#### AIM OF THE EXERCISE
Locate the lines that hold the string "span". Copy every such line.

#### DATA SHOWN
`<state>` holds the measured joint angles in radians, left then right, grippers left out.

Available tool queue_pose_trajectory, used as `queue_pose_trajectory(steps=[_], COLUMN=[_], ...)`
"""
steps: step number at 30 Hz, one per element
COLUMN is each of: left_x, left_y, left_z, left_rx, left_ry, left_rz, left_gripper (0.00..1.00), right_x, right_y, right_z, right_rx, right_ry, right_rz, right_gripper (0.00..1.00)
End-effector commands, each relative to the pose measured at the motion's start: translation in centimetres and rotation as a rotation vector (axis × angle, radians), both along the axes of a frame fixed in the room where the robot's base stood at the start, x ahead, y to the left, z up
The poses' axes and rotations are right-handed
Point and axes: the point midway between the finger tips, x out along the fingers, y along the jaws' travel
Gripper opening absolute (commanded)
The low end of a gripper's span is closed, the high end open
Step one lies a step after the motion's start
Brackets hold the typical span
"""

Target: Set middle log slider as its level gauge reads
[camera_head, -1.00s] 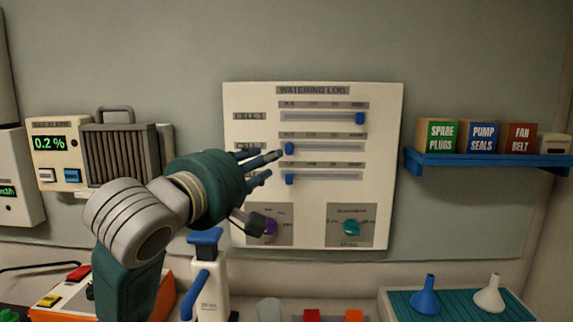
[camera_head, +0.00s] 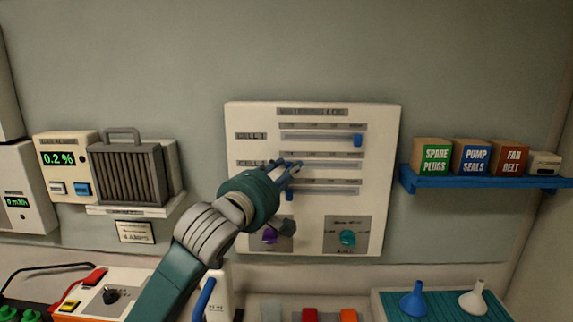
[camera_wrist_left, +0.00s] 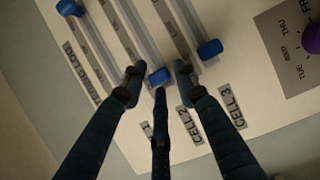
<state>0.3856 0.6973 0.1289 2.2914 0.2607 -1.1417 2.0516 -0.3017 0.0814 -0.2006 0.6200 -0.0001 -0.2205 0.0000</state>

#### RESULT OF THIS EXERCISE
The low end of a gripper's span is closed, the high end open
Brackets hold the typical span

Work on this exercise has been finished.